Balançam no ar, num ritmo ditado pelo próprio peso. Raul Mourão ocupa o espaço com seus esqueletos pendulares. Na individual que abre amanhã na Nara Roesler, suas obras adensam traços do desenho, materializam a forma ao mesmo tempo que emolduram o vazio.
"Tem esse caráter gráfico mesmo", diz o artista. "É um equilíbrio instável, uma ação que dá certa vertigem." É como se traduzisse para três dimensões as linhas desenhadas sobre o papel. Mas, nessa transposição, a forma se desdobra também em movimento, como se todo o potencial do traço fosse contido nesse vaivém geométrico. "Faço uma composição de formas", descreve Mourão.
"É a busca da beleza ali, empilhando um cubo no outro." Destoa de outras buscas desse artista, que já construiu carros e até a imagem do presidente da República em pelúcia. Mourão aqui muda para uma rota formalista, descarta resquícios literais.

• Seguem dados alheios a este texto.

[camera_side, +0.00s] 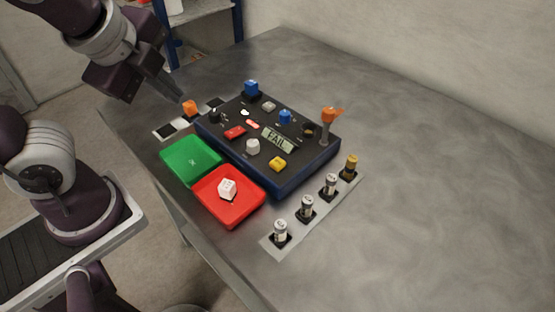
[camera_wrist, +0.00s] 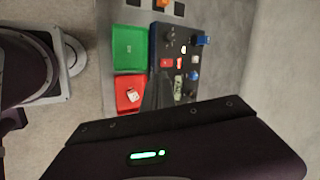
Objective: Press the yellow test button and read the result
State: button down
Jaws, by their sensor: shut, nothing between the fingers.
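The yellow test button (camera_side: 278,163) sits on the front right part of the dark control panel (camera_side: 309,170). The panel's small display (camera_side: 278,139) reads FAIL; it also shows in the wrist view (camera_wrist: 178,88), too small to read there. My gripper (camera_side: 180,98) is shut and empty, in the air at the upper left, behind and left of the panel and well apart from the yellow button. In the wrist view my dark fingers (camera_wrist: 157,90) cover part of the panel, and the yellow button cannot be made out.
A green tray (camera_side: 190,160) and a red tray (camera_side: 225,214) holding a white cube (camera_side: 227,188) stand left of the panel. A strip (camera_side: 290,243) with several small cylinders lies in front. An orange lever (camera_side: 328,115) stands up at the panel's right. The table's right side is clear.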

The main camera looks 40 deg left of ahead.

Único dado concreto ou medida é o tempo. Cada escultura tem como título a duração em minutos e segundos do movimento pendular que percorre no espaço. De certa forma, "20'46"", "57'44"" e outros tempos são registros mensuráveis de algo efêmero, a tentativa de preservar um ato único, desafiando mesmo o acaso, como se atrito, fricção e temperatura não fizessem oscilar esses intervalos mecânicos.
Nesse ponto, sua vertigem silenciosa lembra "4'33"", célebre música sem música de John Cage, partitura que indicava à orquestra que não tocasse o instrumento ao longo de seus três movimentos.
Tempo aparece como a mais concreta das dimensões, dispensando, no primeiro, a medida espacial e, no segundo, o peso do som. "Tem um certo clima de concerto", diz Mourão. "São essas coisas se mexendo."